- **Stated problem**
Listed below are entries; give the number of lines among them that include "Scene", and only that number.

- **Entries provided**
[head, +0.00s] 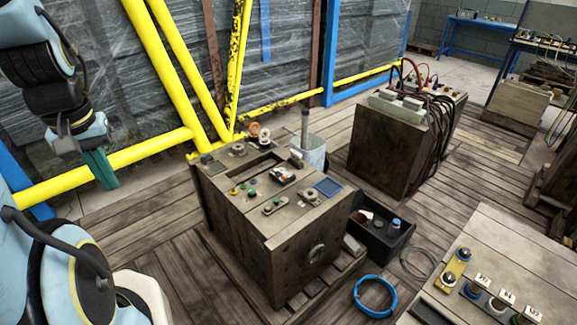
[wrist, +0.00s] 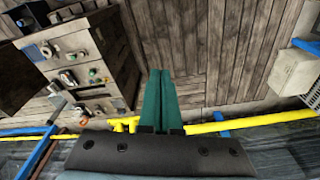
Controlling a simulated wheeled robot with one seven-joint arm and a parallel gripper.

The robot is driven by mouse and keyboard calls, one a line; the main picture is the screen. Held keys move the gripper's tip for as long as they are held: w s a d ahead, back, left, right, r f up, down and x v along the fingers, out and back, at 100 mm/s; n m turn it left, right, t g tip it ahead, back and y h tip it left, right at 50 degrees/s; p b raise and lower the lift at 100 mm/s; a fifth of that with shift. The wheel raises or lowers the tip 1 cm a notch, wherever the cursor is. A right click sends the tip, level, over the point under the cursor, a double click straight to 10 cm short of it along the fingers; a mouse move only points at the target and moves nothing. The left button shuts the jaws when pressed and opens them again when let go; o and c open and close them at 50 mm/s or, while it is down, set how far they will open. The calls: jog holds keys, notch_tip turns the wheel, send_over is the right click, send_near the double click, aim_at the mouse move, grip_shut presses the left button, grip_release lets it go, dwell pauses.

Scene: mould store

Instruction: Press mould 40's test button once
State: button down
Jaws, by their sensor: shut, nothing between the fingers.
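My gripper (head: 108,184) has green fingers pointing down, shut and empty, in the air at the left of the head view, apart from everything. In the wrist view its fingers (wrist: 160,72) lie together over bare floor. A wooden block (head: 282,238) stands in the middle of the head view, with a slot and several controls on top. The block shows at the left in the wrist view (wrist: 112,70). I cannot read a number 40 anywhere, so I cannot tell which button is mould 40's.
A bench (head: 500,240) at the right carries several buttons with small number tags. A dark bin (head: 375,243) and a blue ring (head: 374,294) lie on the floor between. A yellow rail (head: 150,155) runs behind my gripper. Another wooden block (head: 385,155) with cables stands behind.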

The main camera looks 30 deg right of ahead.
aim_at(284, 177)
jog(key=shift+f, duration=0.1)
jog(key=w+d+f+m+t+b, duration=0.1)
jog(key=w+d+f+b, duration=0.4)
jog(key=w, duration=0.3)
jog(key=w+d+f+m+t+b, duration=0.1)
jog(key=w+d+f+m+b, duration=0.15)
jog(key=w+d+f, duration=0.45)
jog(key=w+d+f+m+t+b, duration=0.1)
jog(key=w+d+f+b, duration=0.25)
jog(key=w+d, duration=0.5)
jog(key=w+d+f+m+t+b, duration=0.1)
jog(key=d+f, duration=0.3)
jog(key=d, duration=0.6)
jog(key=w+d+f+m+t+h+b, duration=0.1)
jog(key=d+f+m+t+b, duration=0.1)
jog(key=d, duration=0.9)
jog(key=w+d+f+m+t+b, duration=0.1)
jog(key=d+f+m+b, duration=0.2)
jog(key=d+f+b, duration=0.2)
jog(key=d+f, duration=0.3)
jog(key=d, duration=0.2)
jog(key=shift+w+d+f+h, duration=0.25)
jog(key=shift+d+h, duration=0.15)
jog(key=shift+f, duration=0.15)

---

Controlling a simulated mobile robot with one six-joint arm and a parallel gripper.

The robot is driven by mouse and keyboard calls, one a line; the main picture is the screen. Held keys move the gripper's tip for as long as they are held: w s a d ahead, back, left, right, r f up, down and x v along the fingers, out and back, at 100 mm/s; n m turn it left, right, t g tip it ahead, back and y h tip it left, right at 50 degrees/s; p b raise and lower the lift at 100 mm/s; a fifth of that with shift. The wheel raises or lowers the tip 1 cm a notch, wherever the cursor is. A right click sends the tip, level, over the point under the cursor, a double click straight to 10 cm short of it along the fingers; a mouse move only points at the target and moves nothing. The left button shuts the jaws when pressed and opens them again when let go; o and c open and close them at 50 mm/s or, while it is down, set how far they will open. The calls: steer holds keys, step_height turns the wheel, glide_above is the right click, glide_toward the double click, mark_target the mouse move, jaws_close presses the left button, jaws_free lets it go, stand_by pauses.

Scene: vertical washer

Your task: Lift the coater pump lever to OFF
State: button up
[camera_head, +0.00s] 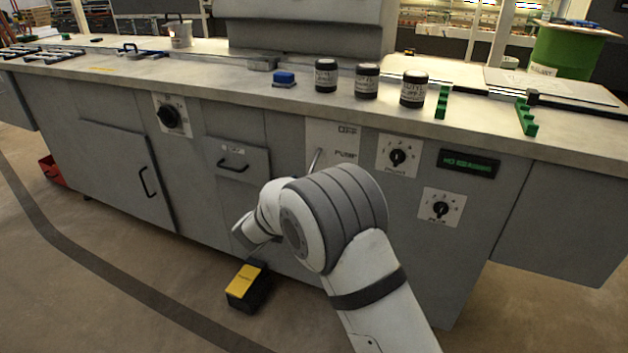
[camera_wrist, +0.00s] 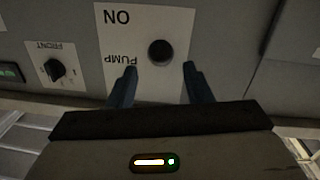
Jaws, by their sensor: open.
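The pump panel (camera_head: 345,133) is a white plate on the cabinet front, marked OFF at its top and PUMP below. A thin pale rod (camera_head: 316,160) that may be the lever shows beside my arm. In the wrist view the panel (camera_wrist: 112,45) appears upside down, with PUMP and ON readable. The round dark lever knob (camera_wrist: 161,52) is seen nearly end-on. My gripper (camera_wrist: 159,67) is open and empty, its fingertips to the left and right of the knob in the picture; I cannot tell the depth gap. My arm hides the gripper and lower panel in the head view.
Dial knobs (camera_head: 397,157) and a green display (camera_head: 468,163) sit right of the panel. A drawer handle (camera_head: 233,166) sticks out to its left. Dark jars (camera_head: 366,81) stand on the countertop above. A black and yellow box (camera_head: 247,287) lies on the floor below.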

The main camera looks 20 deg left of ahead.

- **Written response**
2